#### [DATASET EXCERPT]
[START]
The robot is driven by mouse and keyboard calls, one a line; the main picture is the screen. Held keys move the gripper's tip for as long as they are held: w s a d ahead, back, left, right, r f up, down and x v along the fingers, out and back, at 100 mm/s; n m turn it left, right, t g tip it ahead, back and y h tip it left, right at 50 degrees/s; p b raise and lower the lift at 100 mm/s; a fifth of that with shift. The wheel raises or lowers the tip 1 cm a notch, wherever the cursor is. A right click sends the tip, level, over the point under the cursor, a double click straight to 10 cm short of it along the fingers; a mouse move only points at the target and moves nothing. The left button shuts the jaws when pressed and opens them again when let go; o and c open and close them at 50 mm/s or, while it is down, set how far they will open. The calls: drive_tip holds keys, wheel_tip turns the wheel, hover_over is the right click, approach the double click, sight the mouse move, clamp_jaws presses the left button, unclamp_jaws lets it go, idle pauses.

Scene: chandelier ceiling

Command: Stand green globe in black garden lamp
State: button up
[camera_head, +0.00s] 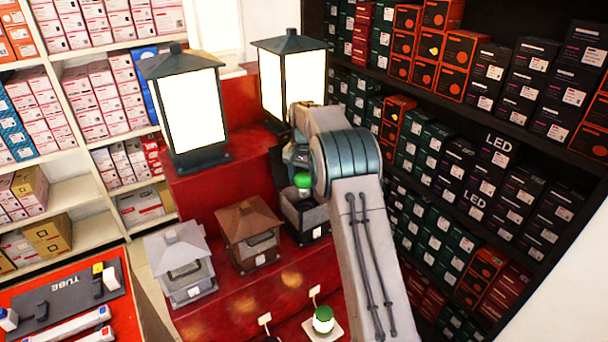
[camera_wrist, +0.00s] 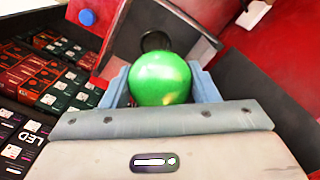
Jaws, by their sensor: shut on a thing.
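The green globe (camera_head: 303,181) is held between the fingers of my gripper (camera_head: 300,168). In the wrist view the globe (camera_wrist: 160,78) sits between the two blue-grey fingers (camera_wrist: 162,88). The black garden lamp (camera_head: 306,217) stands on the red display step, a box with an open top. My gripper holds the globe just above it in the head view; I cannot tell whether the globe touches it. In the wrist view a dark round part (camera_wrist: 155,41) shows just beyond the globe, partly hidden by it.
A brown lamp (camera_head: 250,232) and a light grey lamp (camera_head: 180,262) stand left of it. Two tall lit lanterns (camera_head: 190,110) (camera_head: 293,80) stand behind. A green-topped bulb (camera_head: 323,320) sits on a white base in front. Shelves of boxes (camera_head: 470,165) line the right.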

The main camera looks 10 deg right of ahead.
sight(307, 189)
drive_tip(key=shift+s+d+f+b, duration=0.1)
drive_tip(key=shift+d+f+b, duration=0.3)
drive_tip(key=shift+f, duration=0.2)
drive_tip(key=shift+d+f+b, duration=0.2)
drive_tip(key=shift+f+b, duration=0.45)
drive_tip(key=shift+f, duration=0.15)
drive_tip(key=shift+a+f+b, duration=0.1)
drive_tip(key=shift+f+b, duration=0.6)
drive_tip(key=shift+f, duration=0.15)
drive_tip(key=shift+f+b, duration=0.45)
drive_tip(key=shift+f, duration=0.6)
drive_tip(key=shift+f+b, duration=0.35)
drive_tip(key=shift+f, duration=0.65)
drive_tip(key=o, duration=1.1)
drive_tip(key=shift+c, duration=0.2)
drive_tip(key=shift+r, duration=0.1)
[END]
#### [WORK TO DO]
Work through the listing above and report how many lines include the string "button", with no other text.

#### [FULL RESPONSE]
2